## Instruction
Your task is to transcribe all of the data below exactly, omitting the images.
= = =
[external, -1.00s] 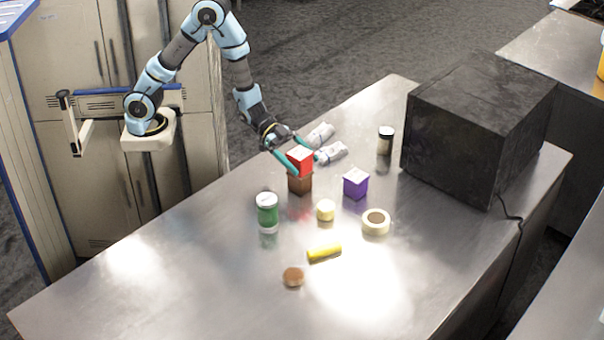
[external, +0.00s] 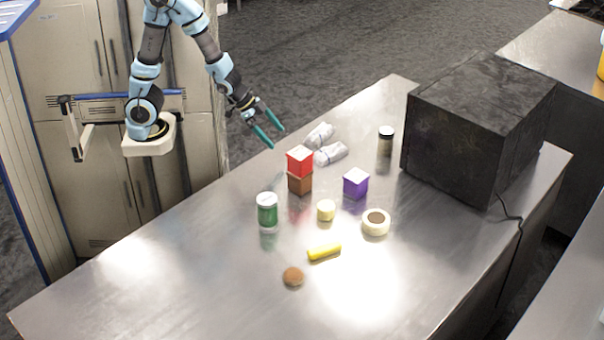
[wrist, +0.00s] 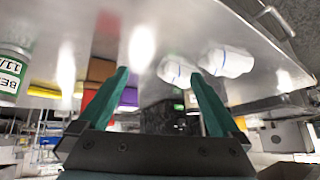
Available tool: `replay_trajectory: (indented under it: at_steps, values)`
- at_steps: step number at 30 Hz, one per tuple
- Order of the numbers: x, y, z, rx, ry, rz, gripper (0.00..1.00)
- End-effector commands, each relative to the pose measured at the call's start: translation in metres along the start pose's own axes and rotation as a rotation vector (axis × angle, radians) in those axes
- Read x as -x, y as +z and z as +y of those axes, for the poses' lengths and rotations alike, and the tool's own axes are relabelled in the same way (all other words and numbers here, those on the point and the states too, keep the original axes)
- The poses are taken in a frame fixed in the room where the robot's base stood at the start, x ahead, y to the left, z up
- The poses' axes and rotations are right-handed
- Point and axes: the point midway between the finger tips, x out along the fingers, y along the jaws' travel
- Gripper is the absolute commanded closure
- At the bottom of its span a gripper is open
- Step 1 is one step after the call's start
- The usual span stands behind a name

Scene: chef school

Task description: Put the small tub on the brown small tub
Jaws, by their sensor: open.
= = =
## Correct response
[external, -1.00s] 
[external, +0.00s] 
[wrist, +0.00s] 
Available tool: `replay_trajectory: (indented under it: at_steps, values)`
- at_steps: step number at 30 Hz, one per tuple
- Order of the numbers: x, y, z, rx, ry, rz, gripper (0.00..1.00)
- End-effector commands, each relative to the pose measured at the call's start: translation in metres along the start pose's own axes and rotation as a rotation vector (axis × angle, radians) in those axes
- Read x as -x, y as +z and z as +y of those axes, for the poses' lengths and rotations alike, and the tool's own axes are relabelled in the same way (all other words and numbers here, those on the point and the states too, keep the original axes)
- The poses are taken in a frame fixed in the room where the robot's base stood at the start, x ahead, y to the left, z up
- The poses' axes and rotations are right-handed
- Point and axes: the point midway between the finger tips, x out along the fingers, y along the jaws' travel
- Gripper is the absolute commanded closure
- At the bottom of its span a gripper is open
- Step 1 is one step after the call's start
- The usual span stands behind a name

Scene: chef school

Task description: Put the small tub on the brown small tub
Jaws, by their sensor: open.

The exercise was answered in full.